February 21st, 2009 at 12:19 pm

Here’s a fairly efficient Python (2.5) and well-documented implementation of the Rabin-Miller primality test, based on section 33.8 in CLR’s Introduction to Algorithms. Due to Python’s built-in arbitrary precision arithmetic, this works for numbers of any size.

from random import randint

def _bits_of_n(n):
    """ Return the list of the bits in the binary
        representation of n, from LSB to MSB
    """
    bits = []

    while n:
        bits.append(n % 2)
        n /= 2

    return bits

def _MR_composite_witness(a, n):
    """ Witness functions for the Miller-Rabin
        test. If 'a' can be used to prove that
        'n' is composite, return True.
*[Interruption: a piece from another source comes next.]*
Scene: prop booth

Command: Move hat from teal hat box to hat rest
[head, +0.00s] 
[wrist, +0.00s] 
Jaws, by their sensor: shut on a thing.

If False
        is returned, there's high (though < 1)
        probability that 'n' is prime.
    """
    rem = 1

    # Computes a^(n-1) mod n, using modular
    # exponentation by repeative squaring.
    #
    for b in reversed(_bits_of_n(n - 1)):
        x = rem
        rem = (rem * rem) % n

        if rem == 1 and x != 1 and x != n - 1:
            return True

        if b == 1:
            rem = (rem * a) % n

    if rem != 1:
        return True
    return False

def isprime_MR(n, trials=6):
    """ Determine whether n is prime using the
        probabilistic Miller-Rabin test. Follows
        the procedure described in section 33.8
        in CLR's Introduction to Algorithms

        trials:
            The amount of trials of the test.
            A larger amount of trials increases
            the chances of a correct answer.
            6 is safe enough for all practical
            purposes.
    """
    if n < 2:
        return False

    for ntrial in xrange(trials):
        if _MR_composite_witness(randint(1, n - 1), n):
            return False

    return True

The function you should call is isprime_MR.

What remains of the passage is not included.